As of October, the SEC reported that 1,504 advisors who manage at least one private fund had registered with the agency since new rules took effect extending the registration requirements to advisors who work with hedge funds, private equity funds and other types of funds and who had previously been exempt from federal oversight.
At present, 37% of the private-fund advisors registered with the SEC filed their paperwork with the agency since the Dodd-Frank Act took effect. Private-fund advisors who were previously exempt from SEC registration faced a deadline of March 30, 2012 to sign up with the agency.
Additionally, advisors who remain exempt, such as those advising venture-capital funds or private funds with assets of less than $150 million, had the same March deadline to submit reports to the agency on Form ADV for the first time.
Then midsized advisors with assets of between $25 million and $100 million faced a June 28 deadline to indicate on their Form ADV that they were switching to regulation at the state level.
The SEC also reported that 310 private-fund advisors, or 8% of overall registrants, are based in foreign countries, with the lion's share of those operating out of Great Britain.
Advisors registered with the SEC reported that they advise more than 31,000 private funds with assets totaling about $8 trillion. Advisors who registered with the agency following the Dodd-Frank rules accounted for about 31% of the private-fund assets that the SEC oversees, a dramatic indication of the expanded regulatory oversight the agency gained through the bill. Of the private funds registered with the SEC, the primary asset classes are hedge funds (54% of private-fund assets) and private equity funds (23%).
Private funds account for 17% of all assets managed by registered advisors, according to the SEC.
Advisors to hedge funds, liquidity funds and private-equity funds also face a new SEC reporting requirement with Form PF. Beginning on June 15, the largest private fund advisors were required to submit information about their exposure to risk on a consistent basis in accordance with the SEC's newly defined "regulatory assets under management," which tallies gross assets and does not account for the subtraction of forms of leverage such as borrowings or short sales, distinguishing it from the commonly used net assets under management metric. The SEC has been phasing in reporting deadlines for other advisors, with all affected sectors of the industry obligated to file Form PF by next year.

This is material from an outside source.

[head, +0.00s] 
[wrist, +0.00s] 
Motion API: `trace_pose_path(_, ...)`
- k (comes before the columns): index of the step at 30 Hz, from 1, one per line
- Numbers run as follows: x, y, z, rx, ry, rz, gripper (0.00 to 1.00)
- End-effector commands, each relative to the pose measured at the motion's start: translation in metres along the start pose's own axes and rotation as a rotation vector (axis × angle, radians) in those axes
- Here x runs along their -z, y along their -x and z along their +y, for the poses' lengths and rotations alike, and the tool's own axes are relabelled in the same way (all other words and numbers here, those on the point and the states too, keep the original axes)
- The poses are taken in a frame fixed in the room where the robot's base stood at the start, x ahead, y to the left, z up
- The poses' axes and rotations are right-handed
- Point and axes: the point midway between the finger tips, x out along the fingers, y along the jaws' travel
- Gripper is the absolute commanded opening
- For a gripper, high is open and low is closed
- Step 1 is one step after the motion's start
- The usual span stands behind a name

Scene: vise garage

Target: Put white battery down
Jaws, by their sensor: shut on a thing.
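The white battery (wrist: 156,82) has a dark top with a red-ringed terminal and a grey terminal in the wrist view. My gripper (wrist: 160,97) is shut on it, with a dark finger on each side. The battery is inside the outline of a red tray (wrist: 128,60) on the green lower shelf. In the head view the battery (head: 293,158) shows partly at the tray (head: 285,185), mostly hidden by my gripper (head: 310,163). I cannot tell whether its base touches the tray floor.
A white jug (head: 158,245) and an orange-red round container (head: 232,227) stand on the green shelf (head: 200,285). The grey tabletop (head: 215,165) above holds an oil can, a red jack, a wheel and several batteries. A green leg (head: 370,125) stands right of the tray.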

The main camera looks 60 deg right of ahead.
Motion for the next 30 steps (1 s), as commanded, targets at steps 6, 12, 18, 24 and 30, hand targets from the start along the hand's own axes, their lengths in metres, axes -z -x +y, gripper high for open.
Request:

Adding another wrinkle for financial professionals overseen by FINRA is a new set of requirements that took effect July 9 stipulating that brokers must make investment recommendations that are demonstrably in the best interest of their customers. The so-called suitability requirement, which the SEC approved in November 2010, aims to bring consistency to standards for acting in investors' best interests that previously had been the subject of various court decisions.